From monolith to microservices with GraphQL
Nance said Credit Karma started out with a monolithic application stack and was looking to move to a microservices-based approach to help with scaling. As part of the move to microservices, Credit Karma engineers knew they needed to have an API gateway to help expose services but wanted to find an alternative approach -- which is how they found GraphQL.
Nick NanceVice president of engineering, Credit Karma
"We use GraphQL to expose services, but we also use it in a bit of a unique way in that we use it in what you can think of as a presentation layer," Nance said.
He added that Credit Karma doesn't directly expose a database. Instead, the GraphQL architecture is able to provide data to users in a structure that matches what the user will see on the device.
How Credit Karma's GraphQL infrastructure works
At the core of Credit Karma's GraphQL stack is a GraphQL server. When a request comes from the client application, such as a request to see a credit report, it first hits the GraphQL server. Nance said the GraphQL server in turn will connect to services that sit underneath it.

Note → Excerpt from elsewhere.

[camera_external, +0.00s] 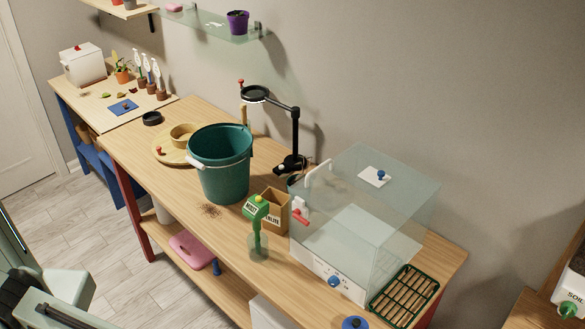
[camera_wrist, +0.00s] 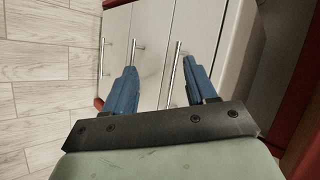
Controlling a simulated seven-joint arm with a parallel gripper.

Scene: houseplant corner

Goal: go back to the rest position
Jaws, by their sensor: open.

"Those services will then in turn access the database and provide the data back to the GraphQL server, that will then transform that data into the structure that the application needs to display to the user," he said.
Credit Karma purpose-built its own GraphQL server, though the company does make use of several open source efforts, including the Apollo GraphQL server project. Nance is a co-author of the project, which is part of a larger group of projects led by Apollo. Nance emphasized that he's a contributor to the Apollo GraphQL server project and is not using the commercially supported Apollo offerings at this time.
"We do leverage open source projects but also have a lot of proprietary technology that is implemented into our GraphQL server, and that's all built in-house," he said.
GraphQL is sometimes deployed alongside graph databases, but that's not how Credit Karma's architecture is set up. Nance said Credit Karma is using standard relational databases like MySQL, and is not currently making use of graph database technologies.
Lessons learned from GraphQL architecture at scale
Though the experience of deploying GraphQL at scale at Credit Karma, there have been some key lessons learned. Nance said there are two key elements to GraphQL: the schema and queries. The schema defines what the graph looks and all the data available, while the queries are used to access that data.
"As you productize GraphQL, you need a way to maintain the schema and repository of all the queries that are used," he said. "So you need a mechanism to both maintain that library of queries and the schema and be able to iterate and evolve those two items independent of one another."
Another key lesson learned by the Credit Karma team has to do with scaling the GraphQL architecture, both in terms of size and sophistication. Nance said that as complexity and size of the graph grows, it can be difficult to change and manage.
"So when you when you reach that point, you have to get into what's called now federated GraphQL, and that's where you basically have different versions or different instances of GraphQL services that ultimately support the entire graph itself," Nance said.
He added that one of the challenges of GraphQL is because it has a single schema, it almost creates an architectural pattern that makes it a monolith.
"So you have to be really explicit about how you break that thing into little segments, and separate that out to kind of decompose it into something that's smaller and more manageable," he said.